– . – Actor – John C. Reilly
Actor – John C. Reilly
Having starred in everything from big-budget blockbusters to knockabout comedies and musicals, John C. Reilly is now playing an unlikely romantic lead in Cyrus. But, as the actor explains, story and character remain at the heart of everything he does.
Despite having two decades of on-screen experience, John C. Reilly is not by his own admission traditional romantic lead material. “It is fun to be the guy who gets the girl,” the actor smiles about his latest film, Cyrus, which sees him play the divorced John, who finds the woman of his dreams in Molly (Marisa Tomei), only to have his chance of happiness put under threat by Molly’s bizarrely behaved adult son Cyrus (Jonah Hill).
“I like the fact that he has got to a place in his life where he has nothing to lose.
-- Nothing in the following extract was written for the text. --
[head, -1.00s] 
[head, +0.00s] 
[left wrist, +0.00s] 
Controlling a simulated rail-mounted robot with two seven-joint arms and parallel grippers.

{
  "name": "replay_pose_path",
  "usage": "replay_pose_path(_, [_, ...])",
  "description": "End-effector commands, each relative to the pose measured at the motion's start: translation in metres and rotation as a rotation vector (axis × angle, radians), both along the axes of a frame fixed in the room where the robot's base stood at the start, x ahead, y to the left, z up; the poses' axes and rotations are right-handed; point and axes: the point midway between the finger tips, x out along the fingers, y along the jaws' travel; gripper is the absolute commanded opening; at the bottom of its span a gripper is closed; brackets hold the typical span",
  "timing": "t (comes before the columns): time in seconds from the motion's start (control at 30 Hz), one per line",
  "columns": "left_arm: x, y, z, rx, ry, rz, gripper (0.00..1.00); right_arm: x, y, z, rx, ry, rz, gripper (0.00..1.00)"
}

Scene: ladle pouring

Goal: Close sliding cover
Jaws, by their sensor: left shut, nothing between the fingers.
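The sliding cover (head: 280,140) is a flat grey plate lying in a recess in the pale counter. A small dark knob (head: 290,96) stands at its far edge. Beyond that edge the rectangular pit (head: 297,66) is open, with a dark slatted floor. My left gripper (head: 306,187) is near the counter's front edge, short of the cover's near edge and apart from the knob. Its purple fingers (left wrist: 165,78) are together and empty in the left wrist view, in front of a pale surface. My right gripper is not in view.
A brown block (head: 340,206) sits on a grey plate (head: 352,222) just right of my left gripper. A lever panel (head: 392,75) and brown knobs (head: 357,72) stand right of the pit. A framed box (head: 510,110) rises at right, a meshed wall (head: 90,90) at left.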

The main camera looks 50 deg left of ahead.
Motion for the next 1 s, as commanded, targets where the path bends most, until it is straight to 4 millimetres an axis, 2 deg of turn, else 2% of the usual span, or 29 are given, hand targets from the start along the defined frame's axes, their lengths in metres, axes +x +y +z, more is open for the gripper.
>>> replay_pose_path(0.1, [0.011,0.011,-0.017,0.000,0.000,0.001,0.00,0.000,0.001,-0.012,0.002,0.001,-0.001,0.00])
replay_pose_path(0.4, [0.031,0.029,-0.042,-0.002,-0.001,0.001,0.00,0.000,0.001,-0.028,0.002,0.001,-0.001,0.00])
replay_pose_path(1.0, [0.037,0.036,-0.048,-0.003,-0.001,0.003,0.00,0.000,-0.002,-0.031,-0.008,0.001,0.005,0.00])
He’s been divorced for seven years, he has been in an emotional spiral and then there is a jump-start when his ex-wife tells him she is getting married, and that shocks him into action. He puts himself out there one more time. “He is a more mature character than I have played recently,” Reilly laughs. “He is slightly different from some of the more broad ‘man-child’ characters I have been playing recently!”
Reilly is, of course, talking about the likes of country music spoof Walk Hard, in which he “had to play from 14 to 60,” and Will Ferrell comedy Step Brothers, which saw the actor “channelling my inner 12 year-old.” But Reilly’s repertoire goes way beyond excellent comedic timing; he has also revealed himself to be a powerful dramatic actor in films like Magnolia, The Good Girl and Chicago, for which he received an Oscar nomination. But, whatever the genre, Reilly maintains that his criteria for picking projects remains the same.
“I used to base it totally on the character,” he reveals. “I still think about the character a lot, because the truth is [that] there is so little you can control as an actor, and because film is a director’s medium. Beyond that, I look for people who are inspired and have a vision. A good sign is something that happened on [Cyrus]; someone offers me a part and says, ‘You are the only person I can see playing this part’. Now that means I fit into their vision. I am more interested in films that are going to utilise my unique gifts. [But] money matters! A dignified pay-out is where there is something for me to do and they happen to have some money to pay me. Those are few and far between!”
Reilly’s desire to work with dedicated people has seen him get involved in the debut features of many directors, and Cyrus marks the first big project for writing/directing team Jay and Mark Duplass. “Everyone starts out as a first-time director,” the actor says of his willingness to embrace new talent. “I worked with Paul Thomas Anderson when he was a first-time director [on 1996’s Hard Eight]. I worked with Rob Marshall on his first feature [Chicago]. I think every movie is its own artistic enterprise and you are inventing the rules for that adventure as you go along. But to their credit [the Duplass brothers] made the film The Puffy Chair for 10 or 15 thousand dollars. That’s the way they learned to make movies. There were quite a lot of moments on the set [of Cyrus] when people would say, ‘The way it’s done is like this…’ but they stuck to their guns and said, ‘That may be the way it’s done elsewhere but we are going to shoot for an hour and then Mark and I are going to walk around for 20 minutes and talk about what we just did and then we are going to take the next organic step in the storytelling’. And it works for them.